Em quilombos próximos a Belém, por exemplo, o Wi-Fi Rural está chegando por este serviço da Starlink, inclusive com subcomercialização da conexão em algumas comunidades. Um negócio que alimenta outros negócios, mas sem muitos dados ainda sobre a inclusão digital a partir dessa cadeia.
“Fui instalar uma internet top, Starlink”. Em meio às pesquisas para este artigo, recebemos este relato de um usuário do serviço de satélite da Starlink no Pará, que instalou a antena em sua propriedade, exemplificando um pouco da euforia que tem sido comum nas aquisições do serviço. Uma curiosidade: registramos uma antena da Starlink em meio a uma praia no Rio de Janeiro, também nestas semanas de breve pesquisa.
Uma outra característica do serviço é que os satélites da Starlink operam em baixa órbita, para garantir a conexão mais rápida, e em grande quantidade, para assegurar a capilaridade prometida, o que garante que ela seja “top” e funcione realmente em qualquer lugar.
Em comunidades ribeirinhas e entre povos indígenas, a chegada da infraestrutura e conectividade da Starlink tem sido bastante celebrada, pois é sim uma oportunidade e muitas vezes uma possibilidade de se sentir no futuro. É um certo saber de inclusão. Porém, no perfil brasileiro da empresa, há uma cliente que reclama insistentemente que “Não há nenhum canal de comunicação” e conclui: “não comprem”. A prometida “internet do futuro”, pode custar mais caro que os preços praticados na sua comercialização. É preciso ter atenção, cuidado e zelo com o próprio bolso e compreender que serviços de comunicação digital tem muito mais interesse político e econômico do que parece, esta “terra da democracia” tem seus problemas também.

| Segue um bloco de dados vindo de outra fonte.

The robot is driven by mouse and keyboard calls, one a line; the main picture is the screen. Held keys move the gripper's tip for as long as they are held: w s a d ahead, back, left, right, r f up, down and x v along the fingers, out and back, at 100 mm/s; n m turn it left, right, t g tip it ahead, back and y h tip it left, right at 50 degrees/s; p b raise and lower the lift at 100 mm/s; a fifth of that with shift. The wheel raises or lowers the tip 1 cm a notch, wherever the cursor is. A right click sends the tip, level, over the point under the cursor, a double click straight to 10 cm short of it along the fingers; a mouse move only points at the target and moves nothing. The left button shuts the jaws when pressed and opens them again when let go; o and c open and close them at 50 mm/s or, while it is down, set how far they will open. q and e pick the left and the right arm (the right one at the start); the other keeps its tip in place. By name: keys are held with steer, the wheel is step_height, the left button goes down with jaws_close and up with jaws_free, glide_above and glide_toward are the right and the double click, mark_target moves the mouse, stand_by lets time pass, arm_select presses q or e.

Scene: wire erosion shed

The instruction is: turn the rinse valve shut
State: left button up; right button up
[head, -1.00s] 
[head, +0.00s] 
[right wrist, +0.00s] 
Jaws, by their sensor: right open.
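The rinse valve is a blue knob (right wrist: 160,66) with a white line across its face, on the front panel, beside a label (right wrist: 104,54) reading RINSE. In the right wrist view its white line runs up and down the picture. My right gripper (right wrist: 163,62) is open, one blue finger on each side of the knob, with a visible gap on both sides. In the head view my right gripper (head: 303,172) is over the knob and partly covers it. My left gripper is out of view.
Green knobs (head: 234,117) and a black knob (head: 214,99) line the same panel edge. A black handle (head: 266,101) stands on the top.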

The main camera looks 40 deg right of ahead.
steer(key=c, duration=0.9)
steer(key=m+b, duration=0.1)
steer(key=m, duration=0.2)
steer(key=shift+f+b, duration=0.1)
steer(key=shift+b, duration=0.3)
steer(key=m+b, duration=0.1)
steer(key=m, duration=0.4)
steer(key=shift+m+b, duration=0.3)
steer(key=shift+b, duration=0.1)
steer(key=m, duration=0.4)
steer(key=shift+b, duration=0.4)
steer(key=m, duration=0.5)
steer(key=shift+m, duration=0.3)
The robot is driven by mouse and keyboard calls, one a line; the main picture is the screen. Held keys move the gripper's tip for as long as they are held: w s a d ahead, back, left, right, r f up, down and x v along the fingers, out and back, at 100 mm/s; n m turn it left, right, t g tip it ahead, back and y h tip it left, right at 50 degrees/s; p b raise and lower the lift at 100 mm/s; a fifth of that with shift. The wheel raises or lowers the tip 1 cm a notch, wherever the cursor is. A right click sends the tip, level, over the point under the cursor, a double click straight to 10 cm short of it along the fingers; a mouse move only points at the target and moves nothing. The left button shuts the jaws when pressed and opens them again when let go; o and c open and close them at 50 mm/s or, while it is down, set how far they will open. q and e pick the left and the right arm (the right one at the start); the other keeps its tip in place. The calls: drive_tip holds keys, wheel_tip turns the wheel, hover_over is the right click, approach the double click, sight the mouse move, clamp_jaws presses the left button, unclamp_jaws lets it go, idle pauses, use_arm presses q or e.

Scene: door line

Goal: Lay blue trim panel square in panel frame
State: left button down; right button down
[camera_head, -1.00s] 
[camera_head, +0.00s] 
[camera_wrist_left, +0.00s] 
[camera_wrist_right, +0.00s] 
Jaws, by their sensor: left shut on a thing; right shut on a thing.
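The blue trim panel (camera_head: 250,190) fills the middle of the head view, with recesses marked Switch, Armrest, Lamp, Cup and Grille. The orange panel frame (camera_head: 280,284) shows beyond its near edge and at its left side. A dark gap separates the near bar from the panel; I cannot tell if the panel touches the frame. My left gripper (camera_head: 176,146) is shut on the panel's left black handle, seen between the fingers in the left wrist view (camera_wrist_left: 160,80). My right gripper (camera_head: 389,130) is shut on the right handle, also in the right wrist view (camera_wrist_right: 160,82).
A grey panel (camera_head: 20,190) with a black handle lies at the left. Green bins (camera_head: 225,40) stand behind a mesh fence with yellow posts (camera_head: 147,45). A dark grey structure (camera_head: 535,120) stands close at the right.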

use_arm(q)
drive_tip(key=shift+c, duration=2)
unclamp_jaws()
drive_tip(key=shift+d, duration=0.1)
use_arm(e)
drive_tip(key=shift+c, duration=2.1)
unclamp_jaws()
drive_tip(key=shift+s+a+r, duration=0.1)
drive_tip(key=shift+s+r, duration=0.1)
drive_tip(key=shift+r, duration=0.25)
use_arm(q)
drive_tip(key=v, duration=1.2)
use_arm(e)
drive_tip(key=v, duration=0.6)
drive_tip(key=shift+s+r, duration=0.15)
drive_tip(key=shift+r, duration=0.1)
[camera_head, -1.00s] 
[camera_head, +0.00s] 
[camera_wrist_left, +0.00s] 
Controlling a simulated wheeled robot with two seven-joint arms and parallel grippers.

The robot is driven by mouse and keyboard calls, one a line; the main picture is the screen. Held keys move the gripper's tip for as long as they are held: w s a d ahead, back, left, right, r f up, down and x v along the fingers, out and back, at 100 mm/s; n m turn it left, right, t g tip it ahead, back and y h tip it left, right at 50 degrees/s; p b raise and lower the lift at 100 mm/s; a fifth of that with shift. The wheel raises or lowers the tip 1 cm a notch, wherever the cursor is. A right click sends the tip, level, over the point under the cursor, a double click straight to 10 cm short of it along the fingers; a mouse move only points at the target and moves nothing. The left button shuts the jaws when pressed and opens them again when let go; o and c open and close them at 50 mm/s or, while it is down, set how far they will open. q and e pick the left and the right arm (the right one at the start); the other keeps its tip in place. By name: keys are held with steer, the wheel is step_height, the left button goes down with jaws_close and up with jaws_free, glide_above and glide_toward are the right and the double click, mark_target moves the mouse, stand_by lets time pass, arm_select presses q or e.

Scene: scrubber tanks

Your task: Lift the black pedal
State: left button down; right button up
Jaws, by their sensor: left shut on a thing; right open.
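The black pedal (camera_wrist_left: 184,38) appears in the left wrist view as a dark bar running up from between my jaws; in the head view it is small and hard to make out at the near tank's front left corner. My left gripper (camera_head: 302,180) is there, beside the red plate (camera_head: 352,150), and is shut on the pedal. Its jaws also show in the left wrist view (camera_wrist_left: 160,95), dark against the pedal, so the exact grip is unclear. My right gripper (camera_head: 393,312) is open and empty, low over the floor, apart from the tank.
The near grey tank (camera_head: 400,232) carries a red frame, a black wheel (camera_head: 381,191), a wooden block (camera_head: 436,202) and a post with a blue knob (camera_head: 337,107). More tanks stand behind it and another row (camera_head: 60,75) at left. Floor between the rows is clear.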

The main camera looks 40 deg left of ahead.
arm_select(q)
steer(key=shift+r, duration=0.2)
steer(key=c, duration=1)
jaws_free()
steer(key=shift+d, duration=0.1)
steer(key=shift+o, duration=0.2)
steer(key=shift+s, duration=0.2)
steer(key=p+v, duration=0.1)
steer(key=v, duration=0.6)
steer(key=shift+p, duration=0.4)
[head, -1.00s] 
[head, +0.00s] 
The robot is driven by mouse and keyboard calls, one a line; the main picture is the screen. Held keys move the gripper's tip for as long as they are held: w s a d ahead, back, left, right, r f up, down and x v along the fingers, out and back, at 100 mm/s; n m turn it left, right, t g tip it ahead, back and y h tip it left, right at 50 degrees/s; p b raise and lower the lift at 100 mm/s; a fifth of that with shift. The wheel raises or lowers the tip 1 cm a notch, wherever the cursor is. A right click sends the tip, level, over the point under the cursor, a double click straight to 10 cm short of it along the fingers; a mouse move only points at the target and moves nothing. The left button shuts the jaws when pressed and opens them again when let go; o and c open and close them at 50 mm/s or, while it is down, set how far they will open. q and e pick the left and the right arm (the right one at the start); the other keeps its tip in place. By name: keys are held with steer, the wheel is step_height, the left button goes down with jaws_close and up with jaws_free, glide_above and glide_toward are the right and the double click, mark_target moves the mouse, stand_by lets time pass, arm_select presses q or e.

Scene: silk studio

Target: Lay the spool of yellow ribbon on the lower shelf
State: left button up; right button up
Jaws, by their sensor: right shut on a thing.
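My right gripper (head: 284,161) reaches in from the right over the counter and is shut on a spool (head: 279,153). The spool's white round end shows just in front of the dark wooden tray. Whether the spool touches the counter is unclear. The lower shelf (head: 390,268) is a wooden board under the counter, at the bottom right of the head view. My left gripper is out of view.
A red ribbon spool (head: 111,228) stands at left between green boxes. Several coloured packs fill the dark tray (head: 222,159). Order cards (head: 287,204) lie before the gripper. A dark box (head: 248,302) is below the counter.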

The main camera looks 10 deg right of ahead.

Com todo o apelo em torno da COP 30, o governo brasileiro está na corrida para aumentar a conectividade na região, especialmente no Pará, onde vai acontecer o evento e para onde estão sendo destinados milhões de dólares em ações socioambientais que também incluam conectividade na região. Porém, mais uma vez as populações de territórios amazônicos não participam dessas decisões e de possíveis protagonistas de uma comunicação segura, passam a meros consumidores de serviços gringos. A oferta de uma internet rápida e com grande capilaridade deveria também vir com o debate geopolítico acerca do que significa para nós um risco de monopólio neste tipo de negócio.
Trocando em miúdos: não existe milagre, o que existe é interesse comercial e grande lucro em torno da Amazônia. Uma brecha muito bem aproveitada por um bilionário qualquer (contém ironia).
* As autoras são integrantes da Coalizão Amazônia na Rede.